═══ Items ═══
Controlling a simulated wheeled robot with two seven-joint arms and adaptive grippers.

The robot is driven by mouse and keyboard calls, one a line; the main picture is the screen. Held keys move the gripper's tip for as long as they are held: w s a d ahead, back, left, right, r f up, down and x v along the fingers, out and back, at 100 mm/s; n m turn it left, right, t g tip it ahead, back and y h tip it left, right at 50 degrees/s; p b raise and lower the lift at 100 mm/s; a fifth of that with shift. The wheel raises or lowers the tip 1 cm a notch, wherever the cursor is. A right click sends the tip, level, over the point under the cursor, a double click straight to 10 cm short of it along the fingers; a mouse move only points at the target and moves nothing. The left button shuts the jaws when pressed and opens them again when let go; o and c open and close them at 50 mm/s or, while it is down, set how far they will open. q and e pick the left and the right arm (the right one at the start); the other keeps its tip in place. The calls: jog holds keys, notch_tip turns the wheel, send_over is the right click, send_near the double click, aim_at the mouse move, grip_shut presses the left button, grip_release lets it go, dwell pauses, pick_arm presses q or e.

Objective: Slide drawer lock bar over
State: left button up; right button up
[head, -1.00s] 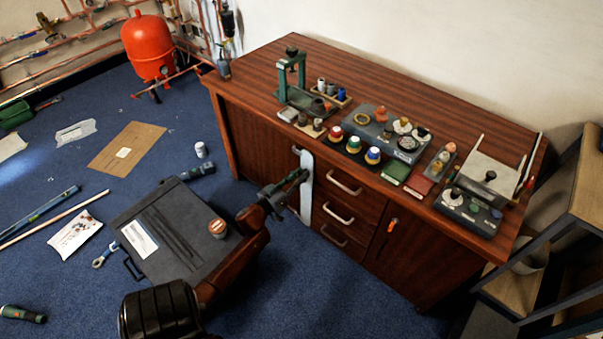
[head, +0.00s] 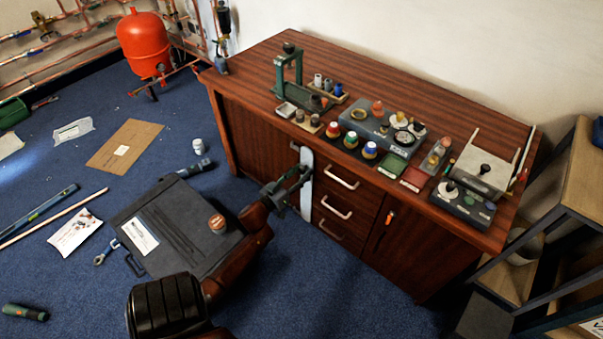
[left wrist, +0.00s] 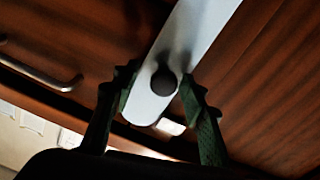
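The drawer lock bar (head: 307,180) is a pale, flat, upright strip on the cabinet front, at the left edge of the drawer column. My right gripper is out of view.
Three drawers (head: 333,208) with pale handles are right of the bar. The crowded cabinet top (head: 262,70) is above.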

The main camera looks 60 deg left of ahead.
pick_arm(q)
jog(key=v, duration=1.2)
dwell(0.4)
═══
═══ Items ═══
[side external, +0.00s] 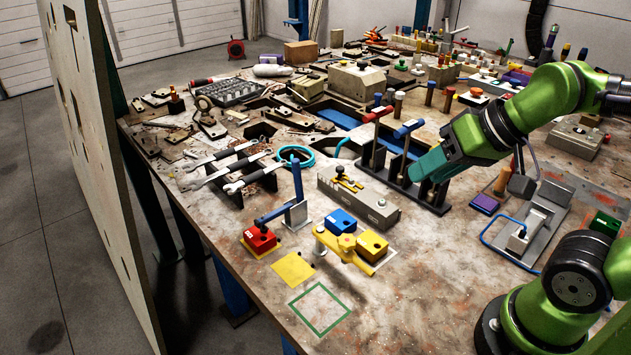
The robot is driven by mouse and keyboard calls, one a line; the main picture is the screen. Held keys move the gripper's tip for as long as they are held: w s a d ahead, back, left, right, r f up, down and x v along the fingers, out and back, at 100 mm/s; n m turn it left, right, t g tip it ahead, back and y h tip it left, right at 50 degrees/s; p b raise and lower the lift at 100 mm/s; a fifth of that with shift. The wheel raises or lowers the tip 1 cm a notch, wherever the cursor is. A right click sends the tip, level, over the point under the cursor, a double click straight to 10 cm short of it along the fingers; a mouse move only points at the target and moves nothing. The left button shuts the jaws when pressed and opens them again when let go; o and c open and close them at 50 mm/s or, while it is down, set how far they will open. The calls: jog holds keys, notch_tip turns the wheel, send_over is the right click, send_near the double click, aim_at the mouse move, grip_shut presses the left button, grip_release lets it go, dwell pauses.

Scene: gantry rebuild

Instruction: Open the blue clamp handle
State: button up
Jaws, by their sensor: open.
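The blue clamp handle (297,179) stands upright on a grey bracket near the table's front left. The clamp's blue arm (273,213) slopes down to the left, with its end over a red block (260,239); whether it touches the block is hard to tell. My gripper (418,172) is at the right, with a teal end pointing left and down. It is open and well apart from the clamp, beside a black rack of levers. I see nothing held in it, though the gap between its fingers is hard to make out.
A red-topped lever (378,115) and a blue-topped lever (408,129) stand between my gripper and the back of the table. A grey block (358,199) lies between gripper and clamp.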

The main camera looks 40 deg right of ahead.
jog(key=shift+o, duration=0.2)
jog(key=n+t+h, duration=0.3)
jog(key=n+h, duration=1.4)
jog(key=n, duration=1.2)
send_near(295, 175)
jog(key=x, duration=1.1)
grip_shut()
═══
◆ What is needed ◆
Return every line holding the word "State" from the records.

◆ Full answer ◆
State: left button up; right button up
State: button up

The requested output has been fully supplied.